--- start ---

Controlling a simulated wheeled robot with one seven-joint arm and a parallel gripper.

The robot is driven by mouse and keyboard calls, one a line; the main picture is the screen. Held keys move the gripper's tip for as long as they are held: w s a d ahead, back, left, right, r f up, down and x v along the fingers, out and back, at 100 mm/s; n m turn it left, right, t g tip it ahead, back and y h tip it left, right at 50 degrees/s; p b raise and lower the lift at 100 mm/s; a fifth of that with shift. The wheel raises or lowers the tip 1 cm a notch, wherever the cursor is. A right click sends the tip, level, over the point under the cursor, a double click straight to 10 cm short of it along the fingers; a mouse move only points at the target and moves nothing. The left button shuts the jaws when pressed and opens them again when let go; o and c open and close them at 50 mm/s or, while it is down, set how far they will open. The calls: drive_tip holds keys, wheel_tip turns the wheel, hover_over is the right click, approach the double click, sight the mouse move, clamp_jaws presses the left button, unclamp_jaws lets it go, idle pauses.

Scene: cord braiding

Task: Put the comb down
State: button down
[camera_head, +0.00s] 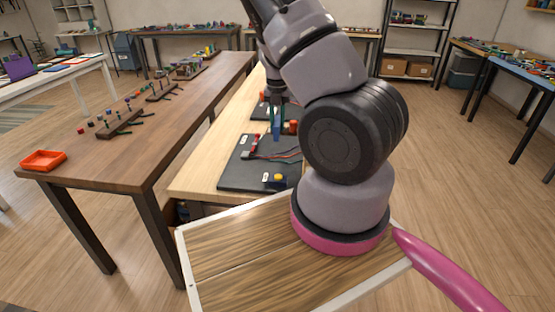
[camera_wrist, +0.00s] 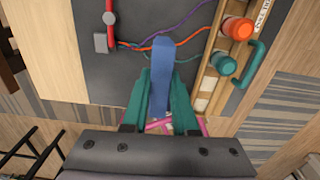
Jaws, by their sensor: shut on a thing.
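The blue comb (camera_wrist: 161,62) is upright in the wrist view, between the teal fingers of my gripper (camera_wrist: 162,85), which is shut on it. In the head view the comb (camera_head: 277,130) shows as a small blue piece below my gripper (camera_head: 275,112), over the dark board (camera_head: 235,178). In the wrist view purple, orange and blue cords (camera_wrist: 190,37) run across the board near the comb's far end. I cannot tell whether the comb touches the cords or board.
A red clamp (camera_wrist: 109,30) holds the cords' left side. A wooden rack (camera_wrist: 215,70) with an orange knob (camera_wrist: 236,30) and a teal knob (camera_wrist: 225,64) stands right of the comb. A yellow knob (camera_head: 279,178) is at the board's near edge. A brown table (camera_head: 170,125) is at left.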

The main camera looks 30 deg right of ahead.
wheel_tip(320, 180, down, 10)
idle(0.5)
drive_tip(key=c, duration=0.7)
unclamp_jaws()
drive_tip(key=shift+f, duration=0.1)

--- end ---
--- start ---

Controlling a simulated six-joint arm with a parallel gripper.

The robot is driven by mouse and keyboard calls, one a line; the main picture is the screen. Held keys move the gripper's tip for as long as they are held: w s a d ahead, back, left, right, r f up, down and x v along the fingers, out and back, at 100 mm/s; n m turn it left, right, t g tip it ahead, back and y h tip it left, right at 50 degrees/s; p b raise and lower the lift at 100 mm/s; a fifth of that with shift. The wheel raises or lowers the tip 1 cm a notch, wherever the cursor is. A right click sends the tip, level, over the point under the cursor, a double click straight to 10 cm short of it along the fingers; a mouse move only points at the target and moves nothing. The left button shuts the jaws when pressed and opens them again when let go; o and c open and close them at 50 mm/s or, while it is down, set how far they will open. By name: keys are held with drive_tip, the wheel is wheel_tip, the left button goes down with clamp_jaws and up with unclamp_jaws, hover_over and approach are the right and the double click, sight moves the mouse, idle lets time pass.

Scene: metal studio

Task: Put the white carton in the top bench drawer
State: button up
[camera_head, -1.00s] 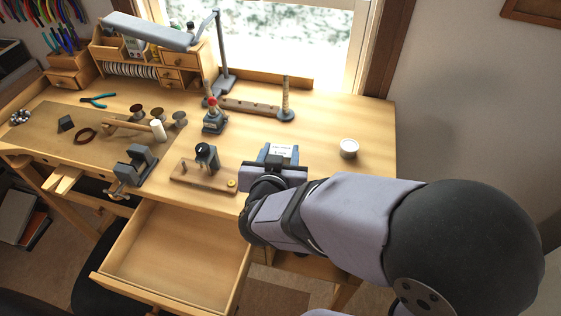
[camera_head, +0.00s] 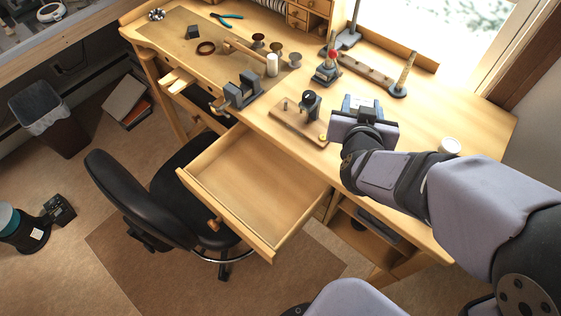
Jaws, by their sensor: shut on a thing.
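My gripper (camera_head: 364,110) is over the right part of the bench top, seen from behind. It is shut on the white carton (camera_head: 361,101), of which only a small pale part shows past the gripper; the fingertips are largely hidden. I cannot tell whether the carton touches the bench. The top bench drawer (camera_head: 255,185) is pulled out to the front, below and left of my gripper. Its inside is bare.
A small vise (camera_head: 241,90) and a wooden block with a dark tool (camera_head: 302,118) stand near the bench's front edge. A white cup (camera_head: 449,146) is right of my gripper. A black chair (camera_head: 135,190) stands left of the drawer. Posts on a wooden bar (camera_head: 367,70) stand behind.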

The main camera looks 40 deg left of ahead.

--- end ---

* _EXERCISE GOAL_: Count each line of the data where the word "joint" appears, then reply with the total only.

* _EXERCISE OUTPUT_: 2